Shipping Warehouses Fully Run By Robots Might Be A Decade Away, Says Amazon

The imminent arrival of full automation is one of laborers' biggest fears, but it might be quite some time before robots take over actual humans' jobs.

Amazon will no doubt leverage as many advanced technologies as possible to improve its logistics facilities, including artificial intelligence and robotics, among others, but when will they take over completely?

Are Robots Taking Over?

According to Scott Anderson, Amazon's director of robotics fulfillment, the notion of a fully end-to-end automated warehouse is at least 10 years away. His statements, as reported by Reuters, glimpse at the impending yet slow progression of automation, even in operations where robot-aided assistance can be at its most potent.

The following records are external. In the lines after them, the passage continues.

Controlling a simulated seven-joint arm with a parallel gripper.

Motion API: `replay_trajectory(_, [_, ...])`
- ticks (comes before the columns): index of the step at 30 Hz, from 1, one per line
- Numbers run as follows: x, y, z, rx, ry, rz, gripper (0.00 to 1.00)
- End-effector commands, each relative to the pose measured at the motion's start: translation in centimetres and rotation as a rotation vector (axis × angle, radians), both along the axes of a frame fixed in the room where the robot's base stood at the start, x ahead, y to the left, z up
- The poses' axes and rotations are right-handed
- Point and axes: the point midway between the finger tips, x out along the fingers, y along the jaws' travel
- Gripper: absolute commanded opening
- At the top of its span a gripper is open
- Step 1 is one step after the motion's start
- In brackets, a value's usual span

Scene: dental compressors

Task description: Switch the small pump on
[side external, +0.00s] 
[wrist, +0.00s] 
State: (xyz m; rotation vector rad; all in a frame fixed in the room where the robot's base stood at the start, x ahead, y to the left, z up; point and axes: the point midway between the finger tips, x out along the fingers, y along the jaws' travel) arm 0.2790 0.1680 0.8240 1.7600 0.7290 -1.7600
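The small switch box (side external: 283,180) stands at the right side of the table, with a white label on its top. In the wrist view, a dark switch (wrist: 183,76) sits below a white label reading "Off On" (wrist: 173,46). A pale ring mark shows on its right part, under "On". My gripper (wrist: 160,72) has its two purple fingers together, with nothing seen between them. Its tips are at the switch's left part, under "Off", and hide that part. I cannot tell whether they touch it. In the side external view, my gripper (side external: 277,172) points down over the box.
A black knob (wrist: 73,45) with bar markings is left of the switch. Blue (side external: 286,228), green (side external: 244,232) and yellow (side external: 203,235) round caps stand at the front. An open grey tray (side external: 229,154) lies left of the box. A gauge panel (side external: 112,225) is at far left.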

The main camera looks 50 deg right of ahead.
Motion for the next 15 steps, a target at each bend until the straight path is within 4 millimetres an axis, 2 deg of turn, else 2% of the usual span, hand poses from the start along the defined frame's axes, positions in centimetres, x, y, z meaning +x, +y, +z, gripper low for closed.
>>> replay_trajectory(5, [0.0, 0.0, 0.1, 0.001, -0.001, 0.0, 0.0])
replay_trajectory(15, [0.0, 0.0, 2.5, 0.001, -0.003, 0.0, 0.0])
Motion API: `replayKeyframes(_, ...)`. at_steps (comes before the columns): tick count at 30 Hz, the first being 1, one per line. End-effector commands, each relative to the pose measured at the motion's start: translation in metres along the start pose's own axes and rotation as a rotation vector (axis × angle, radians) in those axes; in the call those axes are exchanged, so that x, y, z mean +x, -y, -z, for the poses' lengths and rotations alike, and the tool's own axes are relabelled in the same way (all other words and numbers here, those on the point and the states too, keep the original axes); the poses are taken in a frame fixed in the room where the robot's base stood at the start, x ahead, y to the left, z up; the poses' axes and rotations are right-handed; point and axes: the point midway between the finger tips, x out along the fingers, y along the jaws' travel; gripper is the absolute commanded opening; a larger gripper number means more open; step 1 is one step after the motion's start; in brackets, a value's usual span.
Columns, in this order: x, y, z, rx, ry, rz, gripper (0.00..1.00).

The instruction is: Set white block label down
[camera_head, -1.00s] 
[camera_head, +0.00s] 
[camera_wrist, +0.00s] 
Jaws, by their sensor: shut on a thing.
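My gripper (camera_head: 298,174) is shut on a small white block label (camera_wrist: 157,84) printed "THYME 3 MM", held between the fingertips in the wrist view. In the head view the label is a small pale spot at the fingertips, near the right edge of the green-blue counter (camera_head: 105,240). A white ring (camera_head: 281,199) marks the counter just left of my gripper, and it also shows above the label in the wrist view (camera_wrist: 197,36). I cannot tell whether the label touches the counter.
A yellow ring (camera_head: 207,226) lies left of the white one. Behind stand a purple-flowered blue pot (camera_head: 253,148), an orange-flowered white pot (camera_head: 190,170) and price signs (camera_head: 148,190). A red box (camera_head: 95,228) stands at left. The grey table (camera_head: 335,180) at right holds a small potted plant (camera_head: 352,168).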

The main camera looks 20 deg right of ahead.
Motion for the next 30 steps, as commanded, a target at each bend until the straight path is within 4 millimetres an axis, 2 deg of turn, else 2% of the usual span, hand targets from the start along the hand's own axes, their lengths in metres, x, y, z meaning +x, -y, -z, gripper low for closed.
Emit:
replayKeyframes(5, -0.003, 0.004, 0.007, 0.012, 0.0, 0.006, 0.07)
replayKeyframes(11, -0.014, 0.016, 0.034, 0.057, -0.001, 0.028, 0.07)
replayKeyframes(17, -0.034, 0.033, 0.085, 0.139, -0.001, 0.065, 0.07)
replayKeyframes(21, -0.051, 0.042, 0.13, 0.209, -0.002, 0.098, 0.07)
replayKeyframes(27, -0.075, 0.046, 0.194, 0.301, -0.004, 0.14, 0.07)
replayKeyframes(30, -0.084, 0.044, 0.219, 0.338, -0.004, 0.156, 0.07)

Although it's absurd to think that humans can replace all human jobs, these machines are excellent in the context of repeatable tasks they can be programmed to do over and over again without tiring, downtime, or rest. To make the robot do other tasks involves expensive research and development, even more so teaching it to do multiple tasks in various environments, especially those that require the robot to understand and process its surroundings.

Suffice it to say that a robot is not yet capable of replacing humans entirely, especially in the context of Amazon's warehouses. At those locations, humans still perform most of the labor because it's difficult to program robots to see the world and perform at a dexterity level as that of their humans counterparts.

Still, robots are headed there, and it's accelerating, albeit slowly, to human-levels of sophisticated labor. Amazon is one of many companies flourishing in this arena. It has 110 warehouses in the United States alone, 45 sorting centers, and about 50 delivery stations, employing over 125,000 full-time employees combined. Only a tiny portion of that labor is handed off to robots — for now, at least. They're simply too imprecise and beholden to common mistakes at the moment, and they'll require a significant time to be trained, which in turn demands heaps of development money.

Not So Fast

Being one of the richest companies in the world, Amazon has no problem when it comes to funds needed to make its robots better. In fact, it already uses small ones called "drives" to deliver large stacks of products around the warehouse. But the notion of fully automated Amazon warehouses is still far.

"In the current form, the technology is very limited. The technology is very far from the fully automated workstation that we would need," according to Anderson.